The gap that formed began to widen as too many of these strategic investors came into the fold too quickly. Often, they simply overwhelmed the local infrastructure’s ability to properly service and manage the impact. Although new factories did create new employment opportunities, it has became clear in recent years that the lack of parallel infrastructure upgrades and new capacity was one of the most significant deterrents to the process.
Macro snapshot today
According to Jong-wha Lee, the Asian Development Bank’s chief economist: “In response to the global financial crisis, many developing Asia governments implemented large fiscal stimulus packages aimed at infrastructure spending. Yet the region’s infrastructure requirements remain massive. It’s estimated that the needs still add up to $750 billion per year between 2010 and 2020, or a total of about $8 trillion. And with the crisis-driven slowdown in private investment, there is even more urgency for governments to fill those needs.”

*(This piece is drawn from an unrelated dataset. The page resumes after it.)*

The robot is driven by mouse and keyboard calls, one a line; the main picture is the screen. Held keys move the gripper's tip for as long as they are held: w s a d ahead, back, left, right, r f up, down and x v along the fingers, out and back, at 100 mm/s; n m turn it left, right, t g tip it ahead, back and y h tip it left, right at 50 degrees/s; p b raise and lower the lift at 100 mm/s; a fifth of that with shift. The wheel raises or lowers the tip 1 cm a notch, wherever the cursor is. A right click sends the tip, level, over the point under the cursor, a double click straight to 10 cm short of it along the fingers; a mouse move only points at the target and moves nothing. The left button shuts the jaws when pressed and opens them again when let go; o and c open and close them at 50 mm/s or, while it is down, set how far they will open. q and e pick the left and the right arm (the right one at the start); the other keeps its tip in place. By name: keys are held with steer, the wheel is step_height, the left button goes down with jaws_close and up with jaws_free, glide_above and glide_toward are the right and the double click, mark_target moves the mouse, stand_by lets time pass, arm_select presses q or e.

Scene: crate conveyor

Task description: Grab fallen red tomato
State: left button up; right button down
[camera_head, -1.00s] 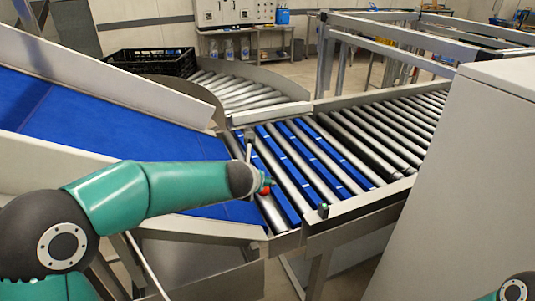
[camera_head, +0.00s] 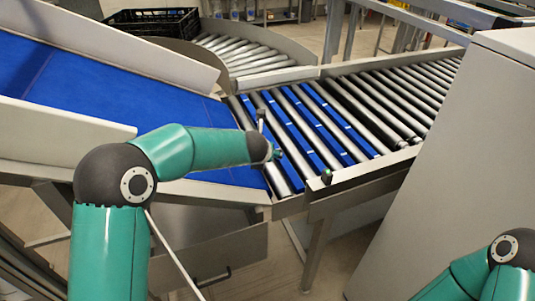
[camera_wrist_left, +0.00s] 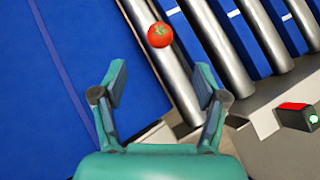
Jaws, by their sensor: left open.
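A round red tomato (camera_wrist_left: 159,35) with a green top shows in the left wrist view. It rests at the grey roller beside the edge of the blue belt. My left gripper (camera_wrist_left: 161,82) is open and empty, its fingers spread to either side just short of the tomato. In the head view, my left gripper (camera_head: 275,153) is over the near end of the rollers and is mostly hidden by the wrist. I cannot make out the tomato in the head view. My right arm shows at the lower right, but its gripper is outside the view.
The sloping blue belt (camera_head: 95,97) meets the roller conveyor (camera_head: 335,112), which has grey and blue rollers. A metal side rail (camera_head: 375,170) borders the near side. A large pale cabinet (camera_head: 450,160) stands at the right. A black crate (camera_head: 150,23) is at the back left.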

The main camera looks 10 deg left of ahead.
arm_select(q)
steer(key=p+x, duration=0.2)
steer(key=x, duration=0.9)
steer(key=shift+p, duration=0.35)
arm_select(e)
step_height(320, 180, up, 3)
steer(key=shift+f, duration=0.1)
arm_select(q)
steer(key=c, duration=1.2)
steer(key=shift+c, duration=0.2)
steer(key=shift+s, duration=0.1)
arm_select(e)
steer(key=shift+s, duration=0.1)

Lee sees the huge pool of domestic savings around the region as being the most natural source of this necessary financing. Asian governments must, in his view, bolster their efforts to mobilize them. The subset here is that they must enhance the institutional environment supporting the viability of infrastructure financing options.
“If viable regional mprojects are identified, then private financing can be obtained,” Lee explained. “Strengthening national and regional bond markets is one of the first steps in creating a feasible source of infrastructure financing to exploit Asia’s savings.”
Meanwhile, private sector financing involving public-private partnerships (PPPs) should be increasingly tapped to address infrastructure needs. The private sector tends to bolster the efficiency of projects, while the public sector, including donor agencies (such as the World Bank and the ADB) has an important role to play in promoting PPP, especially in building capacity and systems as well as helping in project design.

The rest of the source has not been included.